As for digitizing the magazine - fantastic idea and I am looking forward to seeing all that stuff. It would be a crying shame to let disappear into history forgotten. LIKE LIKE LIKE
 
The sighting was really nothing special, beyond a pinpoint light in the sky, making a swift turn (possibly) and vanishing. Could have been most anything, I suppose, so no wonder I didn't remember it. It's barely an entry for the gray basket.

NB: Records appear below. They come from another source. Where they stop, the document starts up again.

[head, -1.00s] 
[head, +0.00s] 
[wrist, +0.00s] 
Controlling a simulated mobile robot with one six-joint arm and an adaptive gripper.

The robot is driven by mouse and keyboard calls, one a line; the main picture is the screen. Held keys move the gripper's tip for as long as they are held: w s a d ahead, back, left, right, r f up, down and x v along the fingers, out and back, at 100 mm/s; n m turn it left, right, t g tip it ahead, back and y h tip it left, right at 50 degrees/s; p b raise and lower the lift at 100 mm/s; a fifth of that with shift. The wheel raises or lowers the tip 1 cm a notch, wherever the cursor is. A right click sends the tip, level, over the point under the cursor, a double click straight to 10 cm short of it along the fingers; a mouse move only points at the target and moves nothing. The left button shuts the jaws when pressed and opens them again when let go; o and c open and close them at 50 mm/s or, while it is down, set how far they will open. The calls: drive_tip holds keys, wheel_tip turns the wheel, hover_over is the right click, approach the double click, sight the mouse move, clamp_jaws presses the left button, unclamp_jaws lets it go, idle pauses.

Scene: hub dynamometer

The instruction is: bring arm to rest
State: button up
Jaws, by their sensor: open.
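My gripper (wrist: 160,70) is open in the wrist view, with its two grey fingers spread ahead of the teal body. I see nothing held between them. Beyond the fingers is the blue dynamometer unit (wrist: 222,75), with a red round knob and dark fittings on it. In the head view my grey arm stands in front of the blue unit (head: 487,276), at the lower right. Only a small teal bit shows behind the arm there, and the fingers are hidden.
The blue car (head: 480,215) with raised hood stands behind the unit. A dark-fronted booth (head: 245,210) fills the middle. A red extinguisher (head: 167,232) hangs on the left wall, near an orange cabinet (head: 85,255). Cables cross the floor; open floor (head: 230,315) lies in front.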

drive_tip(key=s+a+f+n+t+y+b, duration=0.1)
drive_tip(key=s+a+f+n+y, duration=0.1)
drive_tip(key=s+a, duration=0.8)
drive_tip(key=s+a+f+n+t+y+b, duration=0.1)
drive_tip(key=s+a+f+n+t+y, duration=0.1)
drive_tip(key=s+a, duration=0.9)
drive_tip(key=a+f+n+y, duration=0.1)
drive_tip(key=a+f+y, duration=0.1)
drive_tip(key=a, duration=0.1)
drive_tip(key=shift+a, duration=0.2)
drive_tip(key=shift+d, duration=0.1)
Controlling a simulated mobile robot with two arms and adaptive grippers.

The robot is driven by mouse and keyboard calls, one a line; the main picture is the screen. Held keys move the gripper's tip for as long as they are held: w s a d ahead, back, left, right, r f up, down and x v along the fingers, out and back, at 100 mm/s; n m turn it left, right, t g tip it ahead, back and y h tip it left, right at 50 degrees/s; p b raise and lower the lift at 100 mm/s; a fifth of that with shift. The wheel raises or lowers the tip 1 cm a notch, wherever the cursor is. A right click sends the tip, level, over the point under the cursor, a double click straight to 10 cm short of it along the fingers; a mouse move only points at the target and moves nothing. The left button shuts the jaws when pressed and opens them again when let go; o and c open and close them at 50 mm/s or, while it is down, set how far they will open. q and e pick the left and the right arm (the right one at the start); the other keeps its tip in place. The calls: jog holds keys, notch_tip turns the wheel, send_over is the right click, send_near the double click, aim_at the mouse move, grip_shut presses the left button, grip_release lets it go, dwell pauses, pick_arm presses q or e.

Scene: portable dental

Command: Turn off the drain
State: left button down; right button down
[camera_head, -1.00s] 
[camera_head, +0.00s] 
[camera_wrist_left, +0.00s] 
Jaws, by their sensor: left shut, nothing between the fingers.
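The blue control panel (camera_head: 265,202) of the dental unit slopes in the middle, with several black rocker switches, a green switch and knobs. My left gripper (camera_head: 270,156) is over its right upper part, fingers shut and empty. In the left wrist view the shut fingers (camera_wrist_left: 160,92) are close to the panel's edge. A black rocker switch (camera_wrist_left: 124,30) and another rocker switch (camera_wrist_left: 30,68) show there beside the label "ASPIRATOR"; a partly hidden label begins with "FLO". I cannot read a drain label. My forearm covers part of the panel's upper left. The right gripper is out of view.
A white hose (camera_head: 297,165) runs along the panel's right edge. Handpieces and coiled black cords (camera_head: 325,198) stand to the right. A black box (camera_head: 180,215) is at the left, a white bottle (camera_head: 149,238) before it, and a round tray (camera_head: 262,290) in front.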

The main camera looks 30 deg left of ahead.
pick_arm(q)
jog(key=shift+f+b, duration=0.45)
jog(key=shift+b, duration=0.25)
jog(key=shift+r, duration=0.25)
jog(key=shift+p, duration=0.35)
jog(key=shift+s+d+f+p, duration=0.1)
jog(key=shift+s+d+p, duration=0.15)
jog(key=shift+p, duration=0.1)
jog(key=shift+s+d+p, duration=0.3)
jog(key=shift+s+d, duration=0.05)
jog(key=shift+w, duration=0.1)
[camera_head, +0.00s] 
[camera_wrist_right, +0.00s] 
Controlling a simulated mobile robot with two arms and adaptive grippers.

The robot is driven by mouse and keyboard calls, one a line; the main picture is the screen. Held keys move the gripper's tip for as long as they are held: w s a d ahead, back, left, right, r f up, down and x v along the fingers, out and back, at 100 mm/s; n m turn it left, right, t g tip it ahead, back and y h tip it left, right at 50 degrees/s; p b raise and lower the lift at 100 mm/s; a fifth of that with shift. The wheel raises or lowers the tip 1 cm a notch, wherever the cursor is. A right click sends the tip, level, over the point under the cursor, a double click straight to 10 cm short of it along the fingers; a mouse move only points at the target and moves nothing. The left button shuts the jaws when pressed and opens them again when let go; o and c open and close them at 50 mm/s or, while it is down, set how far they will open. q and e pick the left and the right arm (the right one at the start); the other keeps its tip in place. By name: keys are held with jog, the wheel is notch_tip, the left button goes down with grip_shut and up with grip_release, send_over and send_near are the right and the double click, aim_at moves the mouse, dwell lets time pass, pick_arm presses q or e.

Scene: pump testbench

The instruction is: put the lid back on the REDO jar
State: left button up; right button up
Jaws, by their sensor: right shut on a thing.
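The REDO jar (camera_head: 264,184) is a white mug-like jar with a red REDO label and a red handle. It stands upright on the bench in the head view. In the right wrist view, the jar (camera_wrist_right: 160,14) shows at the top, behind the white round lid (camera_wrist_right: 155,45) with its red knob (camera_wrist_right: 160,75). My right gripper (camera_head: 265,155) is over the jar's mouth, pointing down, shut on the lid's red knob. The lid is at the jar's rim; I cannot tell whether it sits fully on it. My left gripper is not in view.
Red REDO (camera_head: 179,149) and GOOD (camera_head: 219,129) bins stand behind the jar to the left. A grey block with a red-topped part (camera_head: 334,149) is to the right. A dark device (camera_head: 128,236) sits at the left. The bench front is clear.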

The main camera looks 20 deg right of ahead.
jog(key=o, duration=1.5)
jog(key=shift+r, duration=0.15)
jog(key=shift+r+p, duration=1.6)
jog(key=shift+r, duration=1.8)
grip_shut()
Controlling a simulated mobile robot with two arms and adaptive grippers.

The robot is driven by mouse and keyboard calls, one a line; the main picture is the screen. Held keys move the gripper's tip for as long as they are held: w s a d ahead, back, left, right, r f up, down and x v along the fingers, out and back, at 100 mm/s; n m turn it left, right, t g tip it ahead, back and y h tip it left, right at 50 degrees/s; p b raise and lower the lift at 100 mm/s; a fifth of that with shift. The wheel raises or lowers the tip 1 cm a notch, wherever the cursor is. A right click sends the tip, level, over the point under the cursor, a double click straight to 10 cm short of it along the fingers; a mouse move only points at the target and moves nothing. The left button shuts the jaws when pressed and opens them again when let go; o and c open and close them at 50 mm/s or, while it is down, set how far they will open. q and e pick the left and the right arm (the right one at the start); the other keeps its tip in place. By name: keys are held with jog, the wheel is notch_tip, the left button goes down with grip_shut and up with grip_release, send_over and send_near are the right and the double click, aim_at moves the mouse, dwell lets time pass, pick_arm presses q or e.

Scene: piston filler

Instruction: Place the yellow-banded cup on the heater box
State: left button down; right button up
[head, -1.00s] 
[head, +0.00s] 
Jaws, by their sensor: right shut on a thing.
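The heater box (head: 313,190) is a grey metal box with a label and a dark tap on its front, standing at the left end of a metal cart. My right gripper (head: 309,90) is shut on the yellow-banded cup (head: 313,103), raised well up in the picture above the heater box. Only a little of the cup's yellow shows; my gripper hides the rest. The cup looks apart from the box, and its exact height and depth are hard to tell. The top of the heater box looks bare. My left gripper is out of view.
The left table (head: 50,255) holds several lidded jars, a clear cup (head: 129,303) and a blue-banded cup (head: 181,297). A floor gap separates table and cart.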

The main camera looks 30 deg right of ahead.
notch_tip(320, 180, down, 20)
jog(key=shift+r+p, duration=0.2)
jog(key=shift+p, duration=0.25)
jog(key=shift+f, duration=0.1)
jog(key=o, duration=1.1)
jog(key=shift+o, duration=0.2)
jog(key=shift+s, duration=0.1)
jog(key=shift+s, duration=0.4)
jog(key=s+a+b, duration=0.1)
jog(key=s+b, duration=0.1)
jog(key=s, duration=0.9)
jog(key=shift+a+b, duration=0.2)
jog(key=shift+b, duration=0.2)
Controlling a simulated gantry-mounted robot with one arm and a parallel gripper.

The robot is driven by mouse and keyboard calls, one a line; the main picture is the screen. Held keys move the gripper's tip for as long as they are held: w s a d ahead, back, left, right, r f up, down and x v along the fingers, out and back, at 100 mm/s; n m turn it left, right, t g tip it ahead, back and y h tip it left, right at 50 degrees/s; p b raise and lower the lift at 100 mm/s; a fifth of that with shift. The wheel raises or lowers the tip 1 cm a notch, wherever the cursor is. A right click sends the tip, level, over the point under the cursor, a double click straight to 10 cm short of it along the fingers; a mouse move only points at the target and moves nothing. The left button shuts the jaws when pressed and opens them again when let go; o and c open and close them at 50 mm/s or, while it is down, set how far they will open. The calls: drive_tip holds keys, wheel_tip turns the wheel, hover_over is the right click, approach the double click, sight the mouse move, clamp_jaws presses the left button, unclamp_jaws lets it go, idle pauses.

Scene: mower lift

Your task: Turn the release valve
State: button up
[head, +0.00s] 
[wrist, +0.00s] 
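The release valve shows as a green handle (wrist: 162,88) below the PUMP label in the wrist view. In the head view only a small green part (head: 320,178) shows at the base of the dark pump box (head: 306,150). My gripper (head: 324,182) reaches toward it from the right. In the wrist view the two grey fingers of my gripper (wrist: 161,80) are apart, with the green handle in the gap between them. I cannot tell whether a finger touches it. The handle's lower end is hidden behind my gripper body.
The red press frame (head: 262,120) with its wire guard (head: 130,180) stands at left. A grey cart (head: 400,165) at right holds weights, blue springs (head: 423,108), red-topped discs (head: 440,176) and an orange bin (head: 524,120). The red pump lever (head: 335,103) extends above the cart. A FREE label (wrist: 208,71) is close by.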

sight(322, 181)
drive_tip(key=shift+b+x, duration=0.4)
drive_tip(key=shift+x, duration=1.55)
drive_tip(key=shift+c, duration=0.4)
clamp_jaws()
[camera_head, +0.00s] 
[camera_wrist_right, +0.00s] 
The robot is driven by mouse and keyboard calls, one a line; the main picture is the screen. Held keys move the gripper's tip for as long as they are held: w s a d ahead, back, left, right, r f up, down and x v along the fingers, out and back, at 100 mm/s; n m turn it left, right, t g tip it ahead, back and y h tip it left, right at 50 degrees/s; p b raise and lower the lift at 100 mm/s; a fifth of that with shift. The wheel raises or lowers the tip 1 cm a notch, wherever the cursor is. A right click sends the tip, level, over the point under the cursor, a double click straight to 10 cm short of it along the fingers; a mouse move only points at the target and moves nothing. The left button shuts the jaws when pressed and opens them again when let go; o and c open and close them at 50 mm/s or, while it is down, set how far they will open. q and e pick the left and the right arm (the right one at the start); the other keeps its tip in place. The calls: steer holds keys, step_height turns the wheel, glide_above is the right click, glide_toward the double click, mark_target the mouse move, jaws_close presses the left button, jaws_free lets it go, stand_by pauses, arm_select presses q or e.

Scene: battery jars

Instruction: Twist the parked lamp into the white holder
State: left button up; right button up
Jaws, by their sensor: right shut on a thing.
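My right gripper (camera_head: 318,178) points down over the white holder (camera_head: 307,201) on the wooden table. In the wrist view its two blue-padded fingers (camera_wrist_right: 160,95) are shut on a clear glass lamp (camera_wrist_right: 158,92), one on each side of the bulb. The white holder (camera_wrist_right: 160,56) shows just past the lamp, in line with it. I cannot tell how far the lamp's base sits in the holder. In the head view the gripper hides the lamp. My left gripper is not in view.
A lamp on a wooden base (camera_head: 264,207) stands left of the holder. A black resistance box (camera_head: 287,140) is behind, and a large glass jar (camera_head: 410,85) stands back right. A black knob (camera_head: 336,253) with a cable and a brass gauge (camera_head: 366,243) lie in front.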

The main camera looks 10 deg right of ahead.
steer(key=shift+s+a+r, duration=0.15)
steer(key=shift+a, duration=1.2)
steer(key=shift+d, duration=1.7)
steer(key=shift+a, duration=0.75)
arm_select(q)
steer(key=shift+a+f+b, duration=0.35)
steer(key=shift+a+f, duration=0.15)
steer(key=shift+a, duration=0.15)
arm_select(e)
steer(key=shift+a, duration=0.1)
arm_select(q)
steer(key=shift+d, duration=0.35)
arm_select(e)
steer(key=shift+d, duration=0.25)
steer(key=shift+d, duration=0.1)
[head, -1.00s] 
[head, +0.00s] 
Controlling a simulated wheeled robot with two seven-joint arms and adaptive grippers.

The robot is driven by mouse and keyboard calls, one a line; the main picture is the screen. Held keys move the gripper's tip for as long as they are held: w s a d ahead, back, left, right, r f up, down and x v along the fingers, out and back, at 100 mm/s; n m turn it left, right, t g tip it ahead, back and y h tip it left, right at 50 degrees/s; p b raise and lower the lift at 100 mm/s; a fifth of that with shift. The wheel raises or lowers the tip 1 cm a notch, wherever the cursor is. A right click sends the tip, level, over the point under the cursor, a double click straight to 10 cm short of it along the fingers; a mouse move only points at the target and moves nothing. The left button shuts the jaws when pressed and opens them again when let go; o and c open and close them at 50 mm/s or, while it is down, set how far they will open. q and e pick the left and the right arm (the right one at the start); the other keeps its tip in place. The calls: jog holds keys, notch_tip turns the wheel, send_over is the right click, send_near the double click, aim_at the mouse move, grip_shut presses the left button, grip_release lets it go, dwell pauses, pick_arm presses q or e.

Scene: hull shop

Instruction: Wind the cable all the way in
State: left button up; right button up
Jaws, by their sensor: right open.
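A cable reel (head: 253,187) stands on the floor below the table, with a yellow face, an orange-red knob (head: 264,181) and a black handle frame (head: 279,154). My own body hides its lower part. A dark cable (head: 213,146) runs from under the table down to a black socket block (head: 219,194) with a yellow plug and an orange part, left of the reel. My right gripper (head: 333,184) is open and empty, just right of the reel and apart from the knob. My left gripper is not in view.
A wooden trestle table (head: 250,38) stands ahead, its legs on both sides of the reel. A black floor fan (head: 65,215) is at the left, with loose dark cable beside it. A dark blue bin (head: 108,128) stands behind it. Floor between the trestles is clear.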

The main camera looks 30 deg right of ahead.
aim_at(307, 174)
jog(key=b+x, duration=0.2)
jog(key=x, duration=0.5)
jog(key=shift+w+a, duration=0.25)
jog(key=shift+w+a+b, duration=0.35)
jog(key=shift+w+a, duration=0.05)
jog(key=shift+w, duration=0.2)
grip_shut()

If we do a treatment of the magazine, it would probably be a best of collection, since some material probably wouldn't be of much interest anymore. But we have interviews with Richard Shaver, Ray Palmer, Tim Beckley, Yonah Fortner (forgotten ancient astronaut pioneer), Curtis and Mary Fuller (co-founders of Fate with Ray Palmer), and articles from Moseley, John Keel, Allen Greenfield, Curt Sutherly, and a whole lot of other stuff, including some wacky satire and some great research pieces from the late Floyd Murray. He was a brilliant man, but died in relative obscurity a few years ago.
 
All right, here's a sample from the first issue of Caveat Emptor.

In 1965, I was one of the rare people to have had a personal interview with Ray Palmer, the pioneer UFO researcher and promoter of the Shaver mystery. Jim Moseley drove several of us to Amherst, Wisconsin, Palmer's home. The crew also included, near as I can recall, veteran researchers Allen Greenfield and Rick Hilberg.

My question/his answer. Tell me that everything he says isn't still true?

GS: Ray, do you think we’ll ever solve the flying saucer mystery? Do you think we will ever get some concrete evidence as to the reality of flying saucers?

PALMER: No!…We’ve been in this thing now since—well, I’ve been in it since ’43. Actually, the flying saucer saga as it’s understood today began in ’47 with Kenneth Arnold’s sighting.

Now we’ve been in it this long, and what have we arrived at? We don’t know anything more today than we did when we started. Nothing we can prove. And I would think it would be a scientific assumption to assume that now, ater all these years of effort, we’re going to come up in the future with exactly the same thing. Why should it change? Are we going to have a terrific revelation that’s going to solve this all for us? I don’t think so.